Living in London can have its ups and downs, like anywhere. You get annoyed with the tourists dragging their trolley cases up and down tube station stairs when all you want to do is rush past and get to work on time; you get frustrated by the rubbish; and disheartened by the crime; and you get sick and tired of the pre-packaged meals in every eatery. The winters are long and chilly and the summers are brief.
However, like Cairo, Istanbul, Venice, Shanghai, Rome and Hong Kong, you know that you're just one passerby in one moment in a city that's been at the forefront of the world. London: a once grand capital of an empire, where every stone has a history and a story, as melting pot of culture and the arts, as travellers' hub, as stoic survivor of war and terror, and with icons at every turn. London is one of those cities that for an expat, some marvel is around every corner. Of course the English are all trying to leave and come to Australia, but for those of us who haven't grown up there it holds countless wonders.
Once in the early hours of the morning after a late flight from Europe, my husband and I got a taxi from Liverpool Street Station home to Parsons Green. The city was asleep but for the men unloading carcasses of animals from trucks in the Smithfield meat market streets. As we drove past the London Eye and Buckingham Palace and the lights of Harrods, I recall having to pinch myself that I lived in such a place.
London is a city full of wonderful moments. From visiting the great galleries to lazy afternoons in former royal hunting grounds to discovering that antique means something more than a hundred years' old to long and lavish afternoon teas in posh palaces and grand hotels. Hearing a half dozen different British accents as you walk down the street, not to mention the same amount of languages. Seeing the amazing department store window displays and Christmas lights and realising that Christmas with its lights and heavy meal makes sense in the Northern Hemisphere. With Europe on its doorstep, and Asia considered the 'Far' East, London is geographically a long way from home, but somewhere that most Australians feel nostalgia for.
'Why, Sir, you find no man, at all intellectual, who is willing to leave London. No, Sir, when a man is tired of London, he is tired of life; for there is in London all that life can afford' - Samuel Johnson.
'Cast your eyes over London, that city which is forever reinventing itself' - Henri Alphonse Esquiros, 1884.
And now to my good friends, Claire and Tony as you set forth to live in London, my best advice is to explore and discover and marvel and wonder, for living even a little bit of one's life in London will stay with you forever.
Saturday, May 8, 2010
In 1837 two brothers, Somerville and Thomas Learmonth, migrated from Scotland to Australia to search for suitable farming land. They were aged eighteen and nineteen, young pioneers travelling to an unknown land. They certainly took the road less travelled. The homestead they founded is called Ercildoune and is located near Burrumbeet just a short drive from Ballarat.

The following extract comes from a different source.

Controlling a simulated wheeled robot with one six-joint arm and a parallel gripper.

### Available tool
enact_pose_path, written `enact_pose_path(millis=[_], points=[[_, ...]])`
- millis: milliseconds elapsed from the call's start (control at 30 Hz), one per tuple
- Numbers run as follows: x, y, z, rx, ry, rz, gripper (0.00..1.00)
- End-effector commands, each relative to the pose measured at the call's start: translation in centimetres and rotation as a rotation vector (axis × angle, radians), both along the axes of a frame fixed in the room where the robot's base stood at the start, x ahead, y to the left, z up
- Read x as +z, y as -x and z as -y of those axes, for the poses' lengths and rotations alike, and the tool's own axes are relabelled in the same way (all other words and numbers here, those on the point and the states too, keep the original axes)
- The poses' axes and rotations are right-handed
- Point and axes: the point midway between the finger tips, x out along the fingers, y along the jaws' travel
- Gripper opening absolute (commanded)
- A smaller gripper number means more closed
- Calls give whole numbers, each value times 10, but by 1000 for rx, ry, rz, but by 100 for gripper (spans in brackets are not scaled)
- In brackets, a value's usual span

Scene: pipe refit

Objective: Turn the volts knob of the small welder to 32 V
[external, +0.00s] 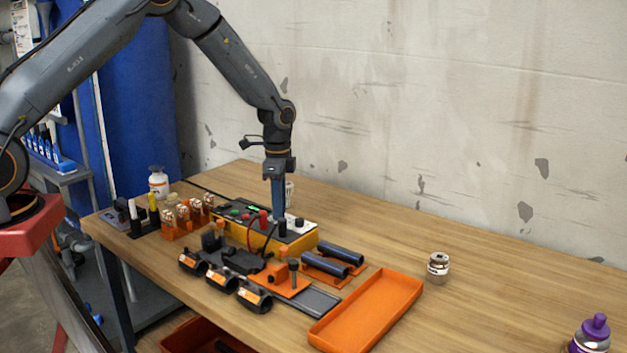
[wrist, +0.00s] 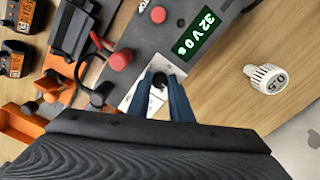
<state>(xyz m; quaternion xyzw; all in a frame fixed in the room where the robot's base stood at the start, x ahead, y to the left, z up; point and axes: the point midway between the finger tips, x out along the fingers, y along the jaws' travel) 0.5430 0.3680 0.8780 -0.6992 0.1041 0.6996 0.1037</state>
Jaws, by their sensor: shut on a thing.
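The small welder (external: 262,241) is a yellow box with a dark top, red and green parts and black knobs, on the wooden bench. My gripper (external: 279,226) points straight down onto the welder's top. In the wrist view my gripper's blue fingers (wrist: 159,82) are shut around a small dark knob (wrist: 158,80) on a pale plate. The fingers hide most of the knob, and its label and pointer do not show.
A jar (external: 438,267) and a purple bottle (external: 591,335) are to the right.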

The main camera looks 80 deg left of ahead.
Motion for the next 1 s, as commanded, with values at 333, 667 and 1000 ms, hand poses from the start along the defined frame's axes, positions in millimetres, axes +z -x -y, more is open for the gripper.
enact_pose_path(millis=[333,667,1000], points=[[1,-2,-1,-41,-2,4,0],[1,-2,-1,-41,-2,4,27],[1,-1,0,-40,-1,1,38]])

This weekend the property is open to visitors, and today we had a lovely time wandering the gardens with family. The house is grand and was modelled on the brothers' 13th century Scottish keep. The gardens are romantic, beautiful and perfectly preserved in their Australian arcadian setting but with strong English garden influences. There's an ornamental lake, a walled garden, expanses of lawn and a lily pond. The garden features urns, a sundial and an ancient well believed to be 2000 years' old from Palestine! Among the lawns and trees are winding pathways and small wooded areas and it was delightful to meander down them and take the road less travelled from the other visitors.
Friday, May 7, 2010
I've been thinking about our homes a lot lately, and contemplating how much space we need. I live in a decent sized house with two living areas and three bedrooms, but a few years ago I was living in small flats in London that would fit three or four times into my current house. We seem to fill the space we're in, and we seem to think that we need the space we have or more. When I was in London, I loved the cosiness of the space, the small rooms that were easy to clean, the fact that furniture came with the rented flat so I didn't have to decorate. Now I love that my house is full of treasured possessions collected from travels and markets and given by loved ones, and that the space is my own canvas to create any style I want. I subscribe to a few homewares' magazines and am always inspired by other people's houses, but I do wonder if we put too much emphasis on 'needing' a bigger space or a big backyard or an entertaining area or a study or whatever. In reality these are all luxuries and in so much of the world, people are grateful for a roof over their heads and running water. I've been into houses built out of poles with dirt floors in Vietnam, where the family sleeps under the same roof as their animals, and the people seem joyous. I've been into little mud brick houses in Morocco where the only comfort and decorative item is a kilim or carpet. Here I attach a photo that I recently found from Cairo. It was one I took and then never printed and it's been hidden away stored on CD. It struck me because of the washing hanging from each window. Each line of washing represents a family, a story, a life. Behind those windows are love and laughter and treasured possessions, but I can't imagine any of them appearing in a posh homewares' magazine. So, wherever you are, whatever space you inhabit, love it, make it your own, and fill it with love and laughter.
Tuesday, May 4, 2010
We drove to Clunes on Saturday morning for their annual Back to Booktown second-hand book fair. Clunes is a perfectly preserved gold-rush town. It was alive with bookish types browsing and buying every type of book imaginable. From vintage children's books to the latest paperback novels to collector's edition travelogues from the 19th century. There was also literary events with authors speaking about their work, although unfortunately I didn't attend any - it's a little tricky with a small girl in tow! So, if you're a book lover, mark the first weekend in May in your diaries for 2011!